The 4 types of roles are:

  1. Server Admin. Server admins perform operations across the cluster, such as managing cluster nodes and databases. Currently delineated SA roles for Arcade are:

    1. createDatabase - grants the role bearer the ability to create databases on the cluster

    2. dropDatabase - grants the role bearer the ability to drop databases on the cluster

    3. * - grants the role bearer the ability to perform any action on the cluster described in the arcade docs, including managing databases.

  2. Database Admin. Database admins can manage schema, tuning, and maintenance of individual databases. DBA roles are authorized on a per database basis. DBA roles include:

    1. updateSecurity - grants the ability to directly manage Arcade’s internal ACLs. This is granted for troubleshooting purposes, and it is not expected for DBAs to directly manage Arcade users in Arcade. Please use Keycloak roles.

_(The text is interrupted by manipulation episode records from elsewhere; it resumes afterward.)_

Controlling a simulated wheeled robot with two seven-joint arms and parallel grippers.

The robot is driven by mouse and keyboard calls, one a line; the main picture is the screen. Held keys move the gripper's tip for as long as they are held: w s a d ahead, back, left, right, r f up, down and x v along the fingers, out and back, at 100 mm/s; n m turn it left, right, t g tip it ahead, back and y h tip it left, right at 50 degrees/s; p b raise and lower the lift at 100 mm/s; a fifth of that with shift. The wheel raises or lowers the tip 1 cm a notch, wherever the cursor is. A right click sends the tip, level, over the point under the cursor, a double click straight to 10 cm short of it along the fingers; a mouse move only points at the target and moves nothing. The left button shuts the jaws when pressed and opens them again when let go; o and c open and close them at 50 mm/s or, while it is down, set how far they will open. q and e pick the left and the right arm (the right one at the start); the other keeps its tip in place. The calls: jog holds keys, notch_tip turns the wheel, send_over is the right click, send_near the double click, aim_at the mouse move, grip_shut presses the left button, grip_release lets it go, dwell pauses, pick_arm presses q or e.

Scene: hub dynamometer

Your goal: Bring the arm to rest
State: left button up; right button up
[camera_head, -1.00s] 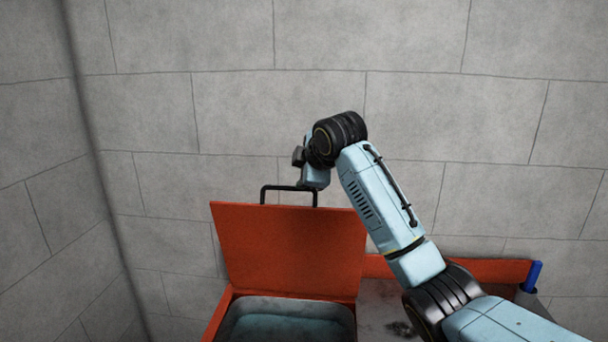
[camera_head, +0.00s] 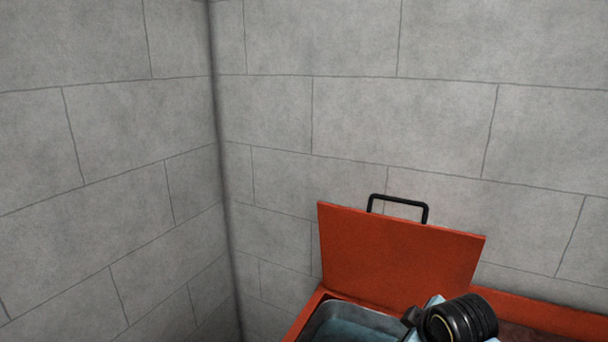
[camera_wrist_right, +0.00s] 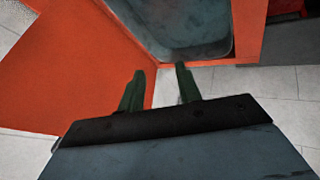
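My right arm shows at the lower right of the head view, where its black wrist joint (camera_head: 460,318) and a bit of pale blue link sit in front of the orange box. The gripper end is mostly hidden or cut off there. In the right wrist view my right gripper (camera_wrist_right: 160,70) has two dark green fingers, apart, with nothing between them. An orange panel shows beyond them on the left, and a grey basin above. My left gripper is in neither view.
An orange lid (camera_head: 395,250) stands raised, with a black handle (camera_head: 399,205) on its top edge. Below it is a grey basin (camera_head: 350,322), also in the right wrist view (camera_wrist_right: 185,25). Grey block walls meet in a corner on the left.

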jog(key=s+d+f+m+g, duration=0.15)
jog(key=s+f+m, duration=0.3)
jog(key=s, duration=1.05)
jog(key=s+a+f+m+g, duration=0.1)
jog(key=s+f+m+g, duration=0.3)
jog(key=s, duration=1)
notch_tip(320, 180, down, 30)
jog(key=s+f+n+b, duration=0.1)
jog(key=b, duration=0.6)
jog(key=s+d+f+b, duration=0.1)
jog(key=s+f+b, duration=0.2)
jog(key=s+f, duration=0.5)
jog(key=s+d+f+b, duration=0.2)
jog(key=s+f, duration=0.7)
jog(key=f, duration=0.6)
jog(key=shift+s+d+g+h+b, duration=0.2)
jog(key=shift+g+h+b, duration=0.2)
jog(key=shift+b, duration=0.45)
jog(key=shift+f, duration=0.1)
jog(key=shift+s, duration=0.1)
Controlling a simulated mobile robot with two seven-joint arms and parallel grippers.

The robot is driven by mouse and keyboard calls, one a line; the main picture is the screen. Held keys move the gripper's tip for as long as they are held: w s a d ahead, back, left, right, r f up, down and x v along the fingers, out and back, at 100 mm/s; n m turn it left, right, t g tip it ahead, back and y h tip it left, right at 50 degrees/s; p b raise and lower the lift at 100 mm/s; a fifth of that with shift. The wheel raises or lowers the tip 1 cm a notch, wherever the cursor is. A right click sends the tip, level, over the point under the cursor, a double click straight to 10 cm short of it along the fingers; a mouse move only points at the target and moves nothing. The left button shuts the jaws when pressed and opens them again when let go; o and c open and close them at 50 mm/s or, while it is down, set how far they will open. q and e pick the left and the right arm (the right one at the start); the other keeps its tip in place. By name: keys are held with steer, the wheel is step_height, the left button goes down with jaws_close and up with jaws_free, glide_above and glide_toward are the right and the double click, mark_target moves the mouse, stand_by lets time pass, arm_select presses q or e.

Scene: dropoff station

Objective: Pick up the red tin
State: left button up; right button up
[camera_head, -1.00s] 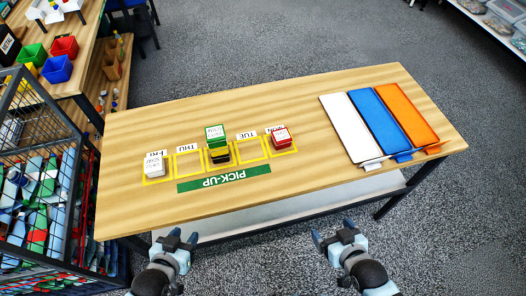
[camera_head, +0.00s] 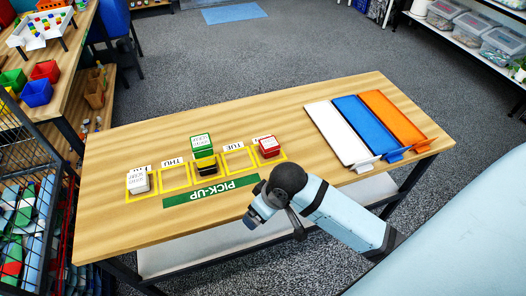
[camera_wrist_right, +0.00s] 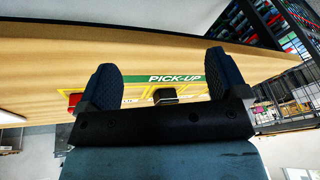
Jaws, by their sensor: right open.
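The red tin (camera_head: 268,147) has a white label on top and sits in the rightmost yellow-outlined square of the table's pick-up row. In the right wrist view the red tin (camera_wrist_right: 75,99) shows small at the left, partly hidden by a finger. My right gripper (camera_head: 254,213) is over the table's front edge, in front of the tin and apart from it. In the wrist view its two fingers (camera_wrist_right: 166,78) stand wide apart with nothing between them. My left gripper is in neither current view.
A stack of tins, green on top (camera_head: 201,142), stands left of the red tin. A white tin (camera_head: 138,182) sits at the far left. White, blue and orange trays (camera_head: 372,124) lie at the right. A green PICK-UP strip (camera_head: 210,191) runs along the front.

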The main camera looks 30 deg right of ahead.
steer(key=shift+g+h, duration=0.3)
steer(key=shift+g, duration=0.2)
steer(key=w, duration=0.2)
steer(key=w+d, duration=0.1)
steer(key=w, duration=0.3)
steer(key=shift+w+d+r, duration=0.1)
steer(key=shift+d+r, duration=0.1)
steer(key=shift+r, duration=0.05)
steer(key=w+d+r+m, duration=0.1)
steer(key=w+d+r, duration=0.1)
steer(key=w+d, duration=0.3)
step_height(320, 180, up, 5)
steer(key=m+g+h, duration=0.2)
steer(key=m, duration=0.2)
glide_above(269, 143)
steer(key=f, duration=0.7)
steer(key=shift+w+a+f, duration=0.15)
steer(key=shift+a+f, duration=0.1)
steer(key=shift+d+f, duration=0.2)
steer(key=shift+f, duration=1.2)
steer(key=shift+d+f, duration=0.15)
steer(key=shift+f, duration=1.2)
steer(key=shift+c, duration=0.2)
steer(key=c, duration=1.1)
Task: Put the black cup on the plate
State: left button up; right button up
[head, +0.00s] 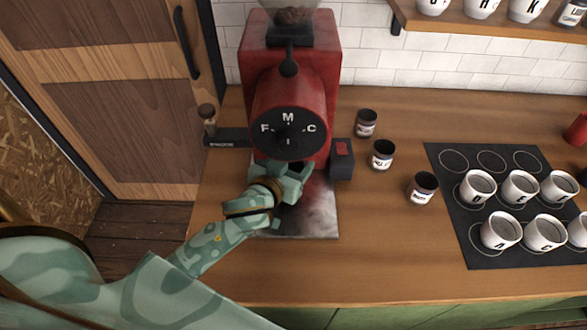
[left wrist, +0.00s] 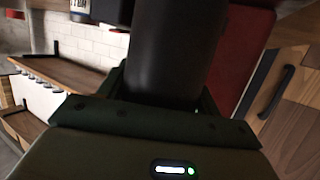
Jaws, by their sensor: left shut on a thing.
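My left gripper (head: 291,178) reaches in under the front of the red grinder, just above its metal plate. It is shut on a black cup, seen as a dark cylinder (left wrist: 172,50) between the fingers in the left wrist view. In the head view the cup is mostly hidden by the gripper and the grinder head. The plate (head: 318,218) is a shiny grey square on the counter below the grinder. I cannot tell whether the cup touches the plate. My right gripper is not in view.
The red grinder (head: 327,68) with its round dial stands directly above the gripper. Small dark labelled jars (head: 382,154) stand to the right. A black mat (head: 447,165) holds several white lettered cups. The wooden counter (head: 380,250) is clear in front.

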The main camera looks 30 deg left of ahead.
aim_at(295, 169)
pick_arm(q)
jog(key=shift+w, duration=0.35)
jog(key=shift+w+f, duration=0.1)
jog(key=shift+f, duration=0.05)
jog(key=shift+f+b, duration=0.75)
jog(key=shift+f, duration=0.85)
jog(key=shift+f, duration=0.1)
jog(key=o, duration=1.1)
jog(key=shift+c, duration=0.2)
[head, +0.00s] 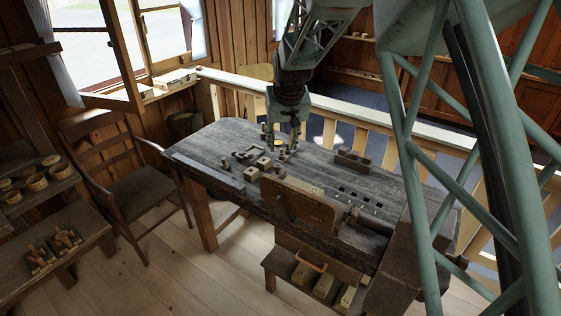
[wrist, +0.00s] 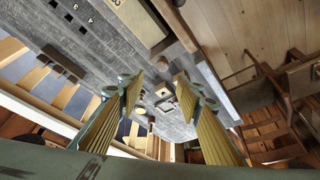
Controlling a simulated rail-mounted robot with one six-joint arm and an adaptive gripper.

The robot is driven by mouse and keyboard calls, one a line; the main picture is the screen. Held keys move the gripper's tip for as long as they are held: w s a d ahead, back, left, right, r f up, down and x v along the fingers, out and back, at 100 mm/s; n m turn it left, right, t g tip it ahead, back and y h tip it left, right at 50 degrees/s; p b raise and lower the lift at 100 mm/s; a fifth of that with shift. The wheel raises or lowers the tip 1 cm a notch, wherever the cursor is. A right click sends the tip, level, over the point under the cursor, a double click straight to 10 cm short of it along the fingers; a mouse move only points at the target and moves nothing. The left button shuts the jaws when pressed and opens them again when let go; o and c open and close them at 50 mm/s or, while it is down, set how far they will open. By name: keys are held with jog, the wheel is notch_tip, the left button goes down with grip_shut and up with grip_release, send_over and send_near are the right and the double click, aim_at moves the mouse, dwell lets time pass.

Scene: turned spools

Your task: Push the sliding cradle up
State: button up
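My gripper (head: 292,147) points down over the grey workbench (head: 210,146), near its far edge. In the wrist view its two fingers (wrist: 162,88) stand well apart with nothing held between them. Small turned pieces stand on the bench around and below the fingertips. A low dark wooden frame (head: 245,155) lies left of my gripper; it may be the sliding cradle, but I cannot tell for certain. Two pale blocks with dark holes, one farther (head: 263,163) and one nearer (head: 251,174), sit beside it. Whether a fingertip touches anything is unclear.
A dark block with several pegs (head: 353,160) stands right of my gripper. An upright wooden board (head: 298,205) rises at the bench's front. Square holes (head: 360,199) lie to the right. A pale railing (head: 340,113) runs behind the bench; a chair (head: 130,185) stands left.

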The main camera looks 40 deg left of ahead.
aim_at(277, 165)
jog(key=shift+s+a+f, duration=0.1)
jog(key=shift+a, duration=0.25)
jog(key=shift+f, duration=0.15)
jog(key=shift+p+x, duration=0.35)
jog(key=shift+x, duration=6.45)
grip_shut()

    2. updateSchema - Nodes/Vertices and Edges in Arcade by default are schemaless, and allow the users to write whatever shape of data they want within available types of nodes and edges. This can be changed on a per type or per field basis to enforce required properties, data types, validation, etc.

    3. updateDatabaseSettings - grants the ability to manage database tuning and maintenance activities.

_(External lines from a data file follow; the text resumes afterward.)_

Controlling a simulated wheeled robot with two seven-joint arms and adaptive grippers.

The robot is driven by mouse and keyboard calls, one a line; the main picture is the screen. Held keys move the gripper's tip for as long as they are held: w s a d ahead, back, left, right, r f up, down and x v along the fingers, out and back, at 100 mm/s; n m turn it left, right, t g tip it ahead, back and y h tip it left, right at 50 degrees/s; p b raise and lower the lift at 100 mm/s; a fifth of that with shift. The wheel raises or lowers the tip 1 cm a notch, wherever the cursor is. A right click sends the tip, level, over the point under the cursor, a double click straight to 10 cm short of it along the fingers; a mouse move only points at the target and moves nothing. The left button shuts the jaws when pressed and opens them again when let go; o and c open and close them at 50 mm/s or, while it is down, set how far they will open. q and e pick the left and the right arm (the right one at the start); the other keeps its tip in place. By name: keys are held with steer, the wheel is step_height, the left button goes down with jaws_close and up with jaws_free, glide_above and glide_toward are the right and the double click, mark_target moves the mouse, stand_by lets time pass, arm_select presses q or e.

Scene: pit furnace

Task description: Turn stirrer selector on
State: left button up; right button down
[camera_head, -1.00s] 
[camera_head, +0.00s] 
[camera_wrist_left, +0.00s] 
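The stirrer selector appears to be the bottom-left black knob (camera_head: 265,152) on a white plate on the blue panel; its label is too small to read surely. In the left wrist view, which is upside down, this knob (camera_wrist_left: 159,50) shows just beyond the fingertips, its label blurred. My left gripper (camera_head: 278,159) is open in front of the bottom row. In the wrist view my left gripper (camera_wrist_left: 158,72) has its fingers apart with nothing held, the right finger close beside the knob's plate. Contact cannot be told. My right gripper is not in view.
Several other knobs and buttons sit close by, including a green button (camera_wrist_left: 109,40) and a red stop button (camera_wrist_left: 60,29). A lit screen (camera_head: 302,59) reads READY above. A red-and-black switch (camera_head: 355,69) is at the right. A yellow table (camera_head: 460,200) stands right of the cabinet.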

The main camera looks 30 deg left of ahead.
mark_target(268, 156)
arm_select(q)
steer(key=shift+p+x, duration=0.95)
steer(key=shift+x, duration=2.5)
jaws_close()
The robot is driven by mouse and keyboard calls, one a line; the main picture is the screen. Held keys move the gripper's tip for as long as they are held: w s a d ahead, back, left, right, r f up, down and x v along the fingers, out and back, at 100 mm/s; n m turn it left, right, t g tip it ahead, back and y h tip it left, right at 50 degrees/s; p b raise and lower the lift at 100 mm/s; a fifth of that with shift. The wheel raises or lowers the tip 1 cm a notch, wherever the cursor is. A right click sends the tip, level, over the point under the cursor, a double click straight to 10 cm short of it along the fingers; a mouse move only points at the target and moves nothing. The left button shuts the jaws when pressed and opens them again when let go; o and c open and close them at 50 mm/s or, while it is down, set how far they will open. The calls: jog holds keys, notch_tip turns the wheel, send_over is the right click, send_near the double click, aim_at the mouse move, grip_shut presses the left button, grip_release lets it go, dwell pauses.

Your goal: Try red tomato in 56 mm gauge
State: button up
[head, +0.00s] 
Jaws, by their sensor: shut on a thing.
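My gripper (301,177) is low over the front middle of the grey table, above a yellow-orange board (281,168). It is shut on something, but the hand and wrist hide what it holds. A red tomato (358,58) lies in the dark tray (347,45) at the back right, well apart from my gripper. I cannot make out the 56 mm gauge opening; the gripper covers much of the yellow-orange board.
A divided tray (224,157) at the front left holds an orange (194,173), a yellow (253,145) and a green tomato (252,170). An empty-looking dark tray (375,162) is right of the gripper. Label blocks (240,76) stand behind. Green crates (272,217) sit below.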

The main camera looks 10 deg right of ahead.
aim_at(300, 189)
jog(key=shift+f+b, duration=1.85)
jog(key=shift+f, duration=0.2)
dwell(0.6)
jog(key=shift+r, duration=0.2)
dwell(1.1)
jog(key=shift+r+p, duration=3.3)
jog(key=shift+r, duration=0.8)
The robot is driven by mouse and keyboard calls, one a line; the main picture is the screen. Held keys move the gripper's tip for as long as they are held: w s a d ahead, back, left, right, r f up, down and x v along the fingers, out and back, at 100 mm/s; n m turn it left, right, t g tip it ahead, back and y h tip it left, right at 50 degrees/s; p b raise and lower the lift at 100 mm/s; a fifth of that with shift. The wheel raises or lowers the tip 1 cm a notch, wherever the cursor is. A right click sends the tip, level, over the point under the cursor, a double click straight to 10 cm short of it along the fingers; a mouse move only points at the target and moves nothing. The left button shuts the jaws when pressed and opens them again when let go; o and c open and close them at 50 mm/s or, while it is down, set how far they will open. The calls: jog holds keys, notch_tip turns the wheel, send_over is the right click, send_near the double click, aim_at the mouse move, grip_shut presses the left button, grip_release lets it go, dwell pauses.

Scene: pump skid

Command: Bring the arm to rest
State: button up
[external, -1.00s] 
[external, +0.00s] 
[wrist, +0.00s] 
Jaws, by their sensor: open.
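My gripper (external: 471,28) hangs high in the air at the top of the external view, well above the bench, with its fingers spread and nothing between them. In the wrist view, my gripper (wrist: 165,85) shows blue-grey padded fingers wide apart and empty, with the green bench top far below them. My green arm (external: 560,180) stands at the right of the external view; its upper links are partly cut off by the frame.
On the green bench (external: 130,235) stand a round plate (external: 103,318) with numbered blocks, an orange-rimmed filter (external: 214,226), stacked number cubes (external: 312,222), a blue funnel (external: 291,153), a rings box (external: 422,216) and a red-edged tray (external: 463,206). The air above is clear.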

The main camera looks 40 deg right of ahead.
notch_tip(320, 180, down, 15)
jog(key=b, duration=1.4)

    4. * - grants the ability for the user to perform all database level actions

  3. Data steward. Data stewards are able to manage data objects in ArcadeDb that lack proper classification markings. Ordinary users are prevented from creating objects that aren’t properly marked, but we’re allowing service accounts to write objects with missing or incomplete classification markings. These unmarked objects are hidden from ordinary users until a data steward cleans them up. Data Stewards are authorized on a per type, per database basis.

  4. User. Users can be assigned any combination of the following permissions in a user role

    1. C: Create

    2. R: Read

    3. U: Update

    4. D: Delete

    5. *: All

Those permitted actions apply to any nodes and edges within the types of objects to which they’re authorized at the database level.

Users

ArcadeDb users will need to have the following in the SDL Keycloak:

  1. an active account

  2. at least one valid Arcade role in order to be able to log into the ArcadeDb Studio. ArcadeDb API actions are authorized depending upon the presence of any required role for the requested action.

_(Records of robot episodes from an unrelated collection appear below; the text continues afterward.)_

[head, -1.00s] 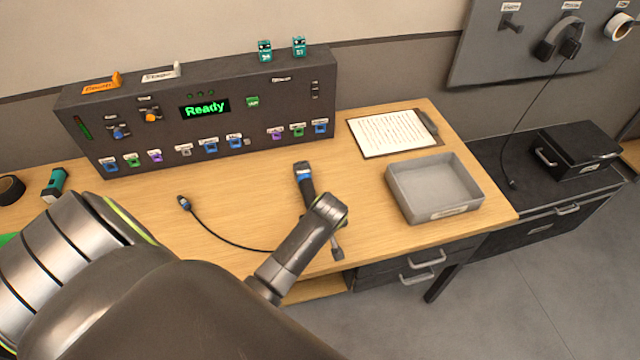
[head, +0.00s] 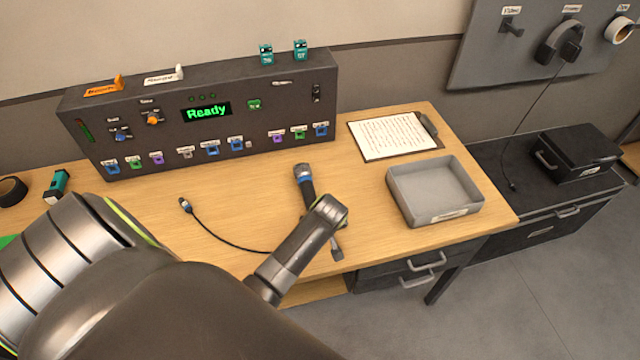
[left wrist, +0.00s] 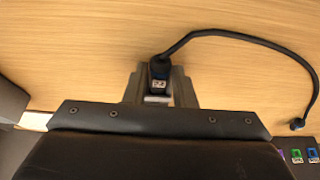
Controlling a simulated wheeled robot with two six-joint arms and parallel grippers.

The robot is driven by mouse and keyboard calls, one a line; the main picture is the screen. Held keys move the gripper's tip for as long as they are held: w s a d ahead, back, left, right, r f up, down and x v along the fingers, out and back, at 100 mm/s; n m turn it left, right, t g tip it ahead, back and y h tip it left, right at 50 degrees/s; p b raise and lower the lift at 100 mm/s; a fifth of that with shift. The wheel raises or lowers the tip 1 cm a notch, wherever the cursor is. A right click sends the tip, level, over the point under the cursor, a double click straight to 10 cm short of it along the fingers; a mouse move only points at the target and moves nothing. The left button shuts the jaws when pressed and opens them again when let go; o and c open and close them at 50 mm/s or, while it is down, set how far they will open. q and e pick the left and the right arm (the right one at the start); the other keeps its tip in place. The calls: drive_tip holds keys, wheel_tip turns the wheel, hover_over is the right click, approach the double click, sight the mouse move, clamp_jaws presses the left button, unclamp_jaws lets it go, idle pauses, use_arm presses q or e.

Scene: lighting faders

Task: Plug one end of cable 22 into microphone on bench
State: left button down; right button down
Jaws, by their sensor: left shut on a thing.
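The microphone (head: 304,180), dark with a grey head and a blue band, lies on the bench. Its near end is hidden behind my left arm. My left gripper (left wrist: 158,88) is shut on one plug of the dark cable (left wrist: 222,33); this plug (left wrist: 159,72) has a small white label, too small to read surely. In the head view my left wrist covers most of the gripper and the held plug. The cable's other plug (head: 184,204) lies free on the bench at left, and it also shows in the left wrist view (left wrist: 297,124). My right gripper is not in view.
The fader console (head: 205,120) with a "Ready" display stands along the back. A grey tray (head: 472,207) and a clipboard (head: 394,135) are at right. A black case (head: 575,155) sits on the side cabinet. The bench around the free plug is clear.

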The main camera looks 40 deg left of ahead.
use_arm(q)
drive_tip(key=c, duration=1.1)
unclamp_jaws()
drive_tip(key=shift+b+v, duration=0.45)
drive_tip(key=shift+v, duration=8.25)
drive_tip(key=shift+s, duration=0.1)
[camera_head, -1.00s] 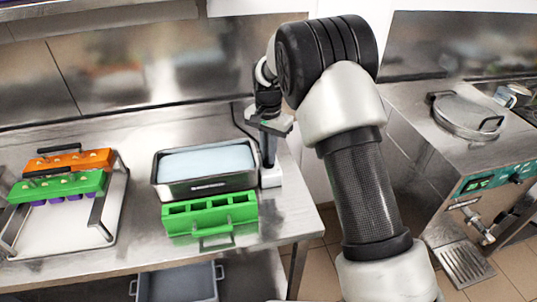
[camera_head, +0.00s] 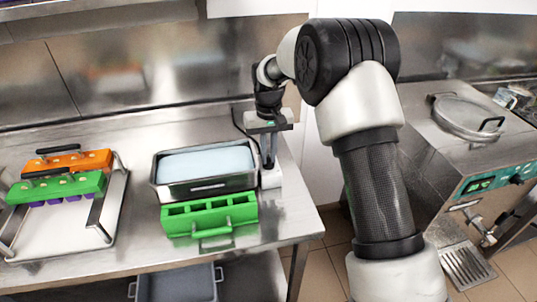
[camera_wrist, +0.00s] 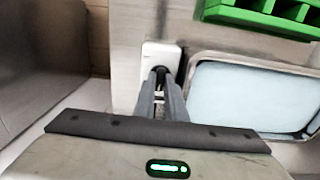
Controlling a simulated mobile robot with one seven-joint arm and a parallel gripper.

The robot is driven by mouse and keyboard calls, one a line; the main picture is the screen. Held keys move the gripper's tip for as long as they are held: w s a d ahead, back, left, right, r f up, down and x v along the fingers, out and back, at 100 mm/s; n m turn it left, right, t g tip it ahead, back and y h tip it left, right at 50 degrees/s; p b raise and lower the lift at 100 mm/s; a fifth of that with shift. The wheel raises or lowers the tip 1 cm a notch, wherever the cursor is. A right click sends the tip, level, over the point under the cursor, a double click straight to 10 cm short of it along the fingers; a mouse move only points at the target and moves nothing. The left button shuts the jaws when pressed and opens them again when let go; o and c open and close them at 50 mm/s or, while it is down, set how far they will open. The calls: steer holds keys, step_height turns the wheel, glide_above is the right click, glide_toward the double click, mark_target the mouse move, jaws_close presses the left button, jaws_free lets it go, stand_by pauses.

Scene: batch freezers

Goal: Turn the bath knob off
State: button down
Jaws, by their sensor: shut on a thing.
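The bath (camera_head: 205,163) is a metal basin of pale blue liquid on the steel table; its liquid also shows at the right in the wrist view (camera_wrist: 250,95). A white control box (camera_head: 271,177) stands at the bath's right end. In the wrist view the white box (camera_wrist: 152,50) carries a small dark knob (camera_wrist: 159,71). My gripper (camera_head: 270,163) points down over this box. Its fingers (camera_wrist: 160,80) are shut on the knob, which they mostly hide. The knob's turn position cannot be made out.
A green mould (camera_head: 210,213) stands in front of the bath. An orange mould (camera_head: 68,162) and another green mould (camera_head: 57,187) sit on a rack at the left. A machine with a round lid (camera_head: 466,117) stands at the right. A grey bin (camera_head: 178,284) is below.

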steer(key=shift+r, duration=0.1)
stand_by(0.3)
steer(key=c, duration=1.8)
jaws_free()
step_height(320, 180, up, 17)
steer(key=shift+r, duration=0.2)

  3. clearance-USA attribute (clearance-USA is the key, input the user’s clearance abbreviation as the value. Leave off SAPs or other markings)

  4. (future) ACCM attributes. This will include stuff like nationality, SAPs, etc.

Databases

Creating new databases can be done through the GUI or an API call to the server command endpoint, as described in the Arcade docs.

Creating a database now requires additional options properties above and beyond what arcade requires:

  1. owner: the name(s) of the owning people or organizations

  2. visibility: public or private

  3. classification: the classification of the database. Options are U, CUI, C, S, TS

In the GUI, there is a checkbox option to auto create the main Palantir wikidata based ontology types in Arcade. Just the vertex types are included, no edges yet.

When a new database is created, corresponding roles are auto created in keycloak, and auto assigned to the user who created the database so they can start using it right away. Those roles may need to be pared back by a keycloak admin after the initial setup is completed.

When a user connects to Arcade Studio, they will need to switch to the database tab (second from the top, on the left side menu), and select which database they want to connect to from the dropdown. From that tab they can also view the available types and schema information.

Importing Data

Import Palantir IIRs

Palantir IIRs are a key intelligence report dataset. To import this data, follow the requirements and steps below.

This requires the following charts:

  1. raft-lakehouse

  2. metastore

  3. raft-trino

  4. cert-manager

  5. flink

  6. raft-arcadedb

Steps:

  1. Enable palantir datasource

  2. Enable IIR dataset

  3. Wait for the ingestors to spin up and start consuming data. You may need to tweak the classification level of the ingestor deployment if in a non prod env to handle test data.

  4. Grab the name of the kafka topic/bucket for the IIR dataset.

  5. Navigate to ~[SDL repo]/kubernetes/helm/charts/raft-arcadedb/disabled-templates/palantir-iir.yaml

  6. Update the deployed arcadedb jobs image version on line 9 as necessary

  7. Update the bucket name in the deltaLakePath on line 42. The name you copied should just replace the inner UUID in the value.

  8. Run the following command: kubectl apply -f palantir-iir.yaml

  9. Give flink/arcadedb a few minutes to load data

  10. In Arcadedb GUI, swap the query type to Gremlin and run g.V().bothE(). You should see IIR data.

Import BlackCape Marble Madness

BlackCape Marble Madness is a key intel-ops fusion dataset. The following procedure imports the dataset, and maps the majority of it to the common core ontology (CCO) based JIKO ontology.

This requires the following charts:

  1. raft-lakehouse

  2. metastore

  3. raft-trino

  4. triplifier

  5. raft-arcadedb

Steps:

  1. Enable BlackCape datasource

  2. Enable Marble Maddness dataset

  3. Wait for the ingestors to spin up and start consuming data. You may need to tweak the classification level of the ingestor deployment if in a non prod env to handle test data.

  4. Confirm data is moving to kafka/delta

  5. Wait for the triplifier to auto detect the MM data and load.

  6. Give arcadedb an extra minute

  7. In arcadedb GUI, swap the query type to Gremlin and run g.V().bothE(). You should see MM data.